═══ RECORDS PROVIDED

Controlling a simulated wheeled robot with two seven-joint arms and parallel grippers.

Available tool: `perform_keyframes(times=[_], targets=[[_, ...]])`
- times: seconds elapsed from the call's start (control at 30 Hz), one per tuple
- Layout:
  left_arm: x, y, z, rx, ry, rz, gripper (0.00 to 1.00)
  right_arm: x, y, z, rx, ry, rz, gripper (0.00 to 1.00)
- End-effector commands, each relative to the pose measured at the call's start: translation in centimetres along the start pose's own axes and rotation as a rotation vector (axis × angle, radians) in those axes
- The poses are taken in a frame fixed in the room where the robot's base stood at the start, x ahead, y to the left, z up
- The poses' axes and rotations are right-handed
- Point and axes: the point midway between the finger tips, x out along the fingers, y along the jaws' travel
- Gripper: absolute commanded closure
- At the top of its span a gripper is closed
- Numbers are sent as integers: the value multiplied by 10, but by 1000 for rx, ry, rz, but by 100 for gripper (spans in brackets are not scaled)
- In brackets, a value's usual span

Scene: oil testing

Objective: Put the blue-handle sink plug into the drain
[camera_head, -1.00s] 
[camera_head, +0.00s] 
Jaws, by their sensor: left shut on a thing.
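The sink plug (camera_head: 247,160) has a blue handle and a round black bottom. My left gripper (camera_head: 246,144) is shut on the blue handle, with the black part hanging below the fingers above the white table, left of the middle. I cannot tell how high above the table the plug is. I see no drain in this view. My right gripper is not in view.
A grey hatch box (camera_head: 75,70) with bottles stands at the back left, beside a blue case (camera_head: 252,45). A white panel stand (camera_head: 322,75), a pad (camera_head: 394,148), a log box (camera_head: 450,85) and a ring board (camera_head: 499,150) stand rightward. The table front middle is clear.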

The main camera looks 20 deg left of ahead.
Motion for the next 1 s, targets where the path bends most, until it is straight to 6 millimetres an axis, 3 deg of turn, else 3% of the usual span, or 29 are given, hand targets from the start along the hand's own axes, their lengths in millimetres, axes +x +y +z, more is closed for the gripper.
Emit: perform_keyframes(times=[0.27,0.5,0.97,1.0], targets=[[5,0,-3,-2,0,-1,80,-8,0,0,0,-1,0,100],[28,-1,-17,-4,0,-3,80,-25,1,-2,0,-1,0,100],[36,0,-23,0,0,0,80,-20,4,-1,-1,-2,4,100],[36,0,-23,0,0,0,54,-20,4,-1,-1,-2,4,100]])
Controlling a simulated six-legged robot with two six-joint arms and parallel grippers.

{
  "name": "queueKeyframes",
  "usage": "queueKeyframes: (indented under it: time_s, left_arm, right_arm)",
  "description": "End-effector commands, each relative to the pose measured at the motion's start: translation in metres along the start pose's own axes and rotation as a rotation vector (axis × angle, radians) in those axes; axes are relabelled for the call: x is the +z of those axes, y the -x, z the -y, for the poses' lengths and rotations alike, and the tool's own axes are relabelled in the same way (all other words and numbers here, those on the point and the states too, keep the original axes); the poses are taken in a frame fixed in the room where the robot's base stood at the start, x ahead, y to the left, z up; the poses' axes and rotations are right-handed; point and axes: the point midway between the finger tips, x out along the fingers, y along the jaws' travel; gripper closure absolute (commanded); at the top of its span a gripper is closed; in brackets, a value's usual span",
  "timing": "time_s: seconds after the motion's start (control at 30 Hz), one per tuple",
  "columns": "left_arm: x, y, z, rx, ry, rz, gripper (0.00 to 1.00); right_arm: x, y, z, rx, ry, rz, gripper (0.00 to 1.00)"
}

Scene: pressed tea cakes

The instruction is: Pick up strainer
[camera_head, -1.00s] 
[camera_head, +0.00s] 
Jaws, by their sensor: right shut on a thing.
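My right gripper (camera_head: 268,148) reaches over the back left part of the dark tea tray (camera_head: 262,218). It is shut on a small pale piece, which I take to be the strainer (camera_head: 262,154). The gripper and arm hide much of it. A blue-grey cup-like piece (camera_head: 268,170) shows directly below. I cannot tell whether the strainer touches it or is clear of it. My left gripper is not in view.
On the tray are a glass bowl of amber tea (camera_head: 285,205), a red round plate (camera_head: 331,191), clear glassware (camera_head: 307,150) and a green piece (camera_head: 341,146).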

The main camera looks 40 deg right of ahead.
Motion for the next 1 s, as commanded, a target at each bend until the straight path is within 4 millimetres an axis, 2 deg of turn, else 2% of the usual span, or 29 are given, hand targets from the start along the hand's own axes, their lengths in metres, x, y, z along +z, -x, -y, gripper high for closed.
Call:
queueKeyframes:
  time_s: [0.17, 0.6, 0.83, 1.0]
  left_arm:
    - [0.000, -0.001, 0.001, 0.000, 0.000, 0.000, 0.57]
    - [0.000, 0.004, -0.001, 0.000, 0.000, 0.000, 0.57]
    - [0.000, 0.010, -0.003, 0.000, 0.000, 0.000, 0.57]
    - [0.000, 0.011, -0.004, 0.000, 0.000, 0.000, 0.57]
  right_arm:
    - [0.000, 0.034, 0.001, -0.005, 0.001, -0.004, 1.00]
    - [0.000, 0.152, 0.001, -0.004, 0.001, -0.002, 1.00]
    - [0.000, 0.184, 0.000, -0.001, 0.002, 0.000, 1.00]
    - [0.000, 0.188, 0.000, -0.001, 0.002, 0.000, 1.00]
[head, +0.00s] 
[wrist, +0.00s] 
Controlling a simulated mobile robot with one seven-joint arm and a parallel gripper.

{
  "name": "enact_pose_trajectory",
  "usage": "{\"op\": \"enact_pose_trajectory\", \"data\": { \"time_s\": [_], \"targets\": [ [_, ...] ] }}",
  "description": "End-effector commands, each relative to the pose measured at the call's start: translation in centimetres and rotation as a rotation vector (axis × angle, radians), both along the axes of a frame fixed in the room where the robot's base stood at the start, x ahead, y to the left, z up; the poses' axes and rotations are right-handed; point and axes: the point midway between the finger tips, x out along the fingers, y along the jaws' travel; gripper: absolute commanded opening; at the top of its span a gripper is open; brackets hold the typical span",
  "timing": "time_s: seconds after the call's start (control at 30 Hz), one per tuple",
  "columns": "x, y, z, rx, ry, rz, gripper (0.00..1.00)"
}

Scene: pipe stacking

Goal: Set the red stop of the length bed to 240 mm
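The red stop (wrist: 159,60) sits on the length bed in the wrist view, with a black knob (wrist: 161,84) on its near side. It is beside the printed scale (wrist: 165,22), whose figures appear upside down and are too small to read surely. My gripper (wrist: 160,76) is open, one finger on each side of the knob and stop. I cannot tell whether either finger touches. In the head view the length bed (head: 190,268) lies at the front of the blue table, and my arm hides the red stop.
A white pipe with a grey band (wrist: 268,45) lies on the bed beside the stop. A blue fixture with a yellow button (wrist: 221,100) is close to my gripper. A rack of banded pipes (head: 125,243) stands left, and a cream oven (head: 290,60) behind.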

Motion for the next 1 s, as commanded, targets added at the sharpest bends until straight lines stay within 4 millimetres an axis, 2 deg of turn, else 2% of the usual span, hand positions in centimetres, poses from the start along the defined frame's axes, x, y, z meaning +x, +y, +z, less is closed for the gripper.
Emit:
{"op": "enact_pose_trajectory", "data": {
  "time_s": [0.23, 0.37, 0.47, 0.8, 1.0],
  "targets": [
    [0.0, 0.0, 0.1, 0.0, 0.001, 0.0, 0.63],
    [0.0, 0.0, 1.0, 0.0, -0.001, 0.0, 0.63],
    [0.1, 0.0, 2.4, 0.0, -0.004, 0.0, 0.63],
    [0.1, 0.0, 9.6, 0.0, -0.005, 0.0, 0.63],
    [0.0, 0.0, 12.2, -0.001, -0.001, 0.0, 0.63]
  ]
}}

══════

* _AIM_:
Count the lines above that contain the word "simulated". Give only the number.

* _RESPONSE TO THIS EXERCISE_:
3